Axèle Giroud is currently working for the Investment Issues Section in the Division on Investment and Enterprise at UNCTAD (United Nations Conference on Trade and Development). She is on leave of absence from her position as Reader of International Business at the Manchester Business School University of Manchester. Her main research interests are in multinational corporations’ technology and knowledge transfer, and inter-firm linkages. She has published widely, including books and articles in journals such as World Development, International Business Review, Journal of World Business and Management International Review. She sits on the editorial boards of a number of academic journals.
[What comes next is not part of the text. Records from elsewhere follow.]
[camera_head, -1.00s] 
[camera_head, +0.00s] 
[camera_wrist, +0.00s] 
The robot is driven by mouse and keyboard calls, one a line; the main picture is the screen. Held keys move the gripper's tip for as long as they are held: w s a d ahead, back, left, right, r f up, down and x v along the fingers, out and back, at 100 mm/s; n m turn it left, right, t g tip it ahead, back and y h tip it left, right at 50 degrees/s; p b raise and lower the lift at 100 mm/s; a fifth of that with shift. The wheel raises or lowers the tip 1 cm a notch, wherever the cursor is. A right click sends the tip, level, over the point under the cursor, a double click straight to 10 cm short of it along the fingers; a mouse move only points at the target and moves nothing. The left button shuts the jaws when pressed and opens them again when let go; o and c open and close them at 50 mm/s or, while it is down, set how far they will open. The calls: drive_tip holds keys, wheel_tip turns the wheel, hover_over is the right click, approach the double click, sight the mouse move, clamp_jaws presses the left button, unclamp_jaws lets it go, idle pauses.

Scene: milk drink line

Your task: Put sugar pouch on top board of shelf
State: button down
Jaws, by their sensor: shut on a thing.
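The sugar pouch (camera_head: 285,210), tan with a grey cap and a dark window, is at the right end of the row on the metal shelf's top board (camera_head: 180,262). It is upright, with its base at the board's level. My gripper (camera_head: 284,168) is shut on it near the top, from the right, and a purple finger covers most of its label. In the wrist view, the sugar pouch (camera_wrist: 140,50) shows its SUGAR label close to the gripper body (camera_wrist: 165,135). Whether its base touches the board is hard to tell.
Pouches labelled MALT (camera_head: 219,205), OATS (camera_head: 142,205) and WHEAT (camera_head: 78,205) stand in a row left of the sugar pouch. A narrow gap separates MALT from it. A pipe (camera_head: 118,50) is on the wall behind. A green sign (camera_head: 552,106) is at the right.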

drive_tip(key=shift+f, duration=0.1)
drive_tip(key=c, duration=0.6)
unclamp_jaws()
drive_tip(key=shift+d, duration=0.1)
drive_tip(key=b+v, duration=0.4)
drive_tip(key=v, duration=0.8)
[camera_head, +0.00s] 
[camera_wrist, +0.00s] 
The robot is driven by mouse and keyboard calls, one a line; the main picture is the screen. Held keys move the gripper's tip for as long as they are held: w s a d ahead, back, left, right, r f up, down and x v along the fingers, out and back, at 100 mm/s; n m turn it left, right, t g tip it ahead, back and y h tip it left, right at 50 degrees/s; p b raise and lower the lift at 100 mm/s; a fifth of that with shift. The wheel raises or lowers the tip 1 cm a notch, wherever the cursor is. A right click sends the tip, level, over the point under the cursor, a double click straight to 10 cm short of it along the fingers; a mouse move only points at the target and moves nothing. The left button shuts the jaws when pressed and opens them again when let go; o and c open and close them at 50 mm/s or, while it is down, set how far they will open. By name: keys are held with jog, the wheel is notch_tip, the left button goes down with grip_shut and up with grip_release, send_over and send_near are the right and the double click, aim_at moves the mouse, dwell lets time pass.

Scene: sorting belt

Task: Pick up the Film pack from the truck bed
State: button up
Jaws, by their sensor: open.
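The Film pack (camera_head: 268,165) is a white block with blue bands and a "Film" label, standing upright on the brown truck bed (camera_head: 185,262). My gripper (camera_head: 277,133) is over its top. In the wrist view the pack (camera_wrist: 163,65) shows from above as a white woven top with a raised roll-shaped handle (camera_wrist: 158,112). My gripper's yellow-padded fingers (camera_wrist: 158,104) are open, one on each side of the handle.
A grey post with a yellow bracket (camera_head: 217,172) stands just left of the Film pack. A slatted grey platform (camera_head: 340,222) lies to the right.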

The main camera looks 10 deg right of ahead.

Tuesday, November 12, 2013

Call for papers. New journal: Foundations and Trends in International Business and Management

We are please to announce the formation of a new and unique journal entitled "Foundations and Trends in International Business and Management". Foundations and Trends® in International Business and Management is a unique concept in that each issue comprises a 50-100+ page monograph written by research leaders in the field. Monographs that give tutorial coverage of subjects, research retrospectives as well as survey papers that offer state-of-the-art reviews fall within the scope of the journal.. In addition, unlike standard journals the copyright resides with the authors. You can examine models of the sorts of articles published in other FnT journals at
At this point, we are calling for authors interested in publishing in the journal to submit proposals to us. The instructions for submissions are given below and also at:
DO NOT just reply to this email or contact the editor directly but follow the procedure outlined. Proposals send outside the process outline will be ignored as it is important for us to track what was submitted and when.
A few hints on what might make a good proposal (note, of course, that there are exceptions and these are only the editor's hints): (1) Those writing the submission should have a deep knowledge of the field (hence it might be helpful that submissions come from a team of scholars rather than single individuals). (2) Literature reviews that are simply carved out of dissertations should not be submitted as these are usually linked to specific empirical and theoretical models the student is testing. However, they might serve as a basis for a more substantive article (e.g., several junior scholars working in the same field are likely to put together a better proposal than a single individual wanting to build solely on their dissertation). (3) It is important to write to the readership (i.e., other scholars and PhD students). Most academics "write to write" rather than "write to be read". So keep in mind that the goal is to pull together not just a core dump of what has been done but something that will peak the interest of others and get your work read. So always keep in mind whether something is necessary for the reader.

Editorial Aim: 

The growth in all aspects of research in the last decade has led to a multitude of new publications and an exponential increase in published research. Finding a way through the excellent existing literature and keeping up to date has become a major time-consuming problem. Electronic publishing has given researchers instant access to more articles than ever before. But which articles are the essential ones that should be read to understand and keep abreast with developments of any topic? To address this problem Foundations and Trends® in International Business and Management publishes high-quality survey and tutorial monographs of the field using modern techniques to enable both instant linking to the primary research in its electronic form and affordable paper copies, finally delivering on the promise to authors of multiple channel publishing from a single source.

Founding Editorial Board:

  • Gabriel R.G. Benito (BI Norwegian School of Management, Norway) 
  • Allan Bird (Northeastern University, USA) 
  • Julian Birkinshaw (London Business School, UK) 
  • Nakiye Boyacigiller (Sabanci University, Turkey) 
  • Peter Buckley (University of Leeds, UK) 
  • Saul Estrin (London School of Economics, UK) 
  • Sarianna Lundan (University of Bremen, Germany) 
  • Xavier Martin (Tilburg University, The Netherlands) 
  • Ram Mudambi (Temple University, USA)

Author Instructions: 

If you intend to write, or are in the process of writing, a paper which fits within the format and scope of Foundations and Trends® in International Business and Management we will be pleased to hear from you. We screen ideas using a proposal process and suggest that you email the editor at with a short proposal. The proposal should contain: (a) Title, (b) Abstract, (c) A one page overview of the structure of the article, and (d) A short bio of the authors.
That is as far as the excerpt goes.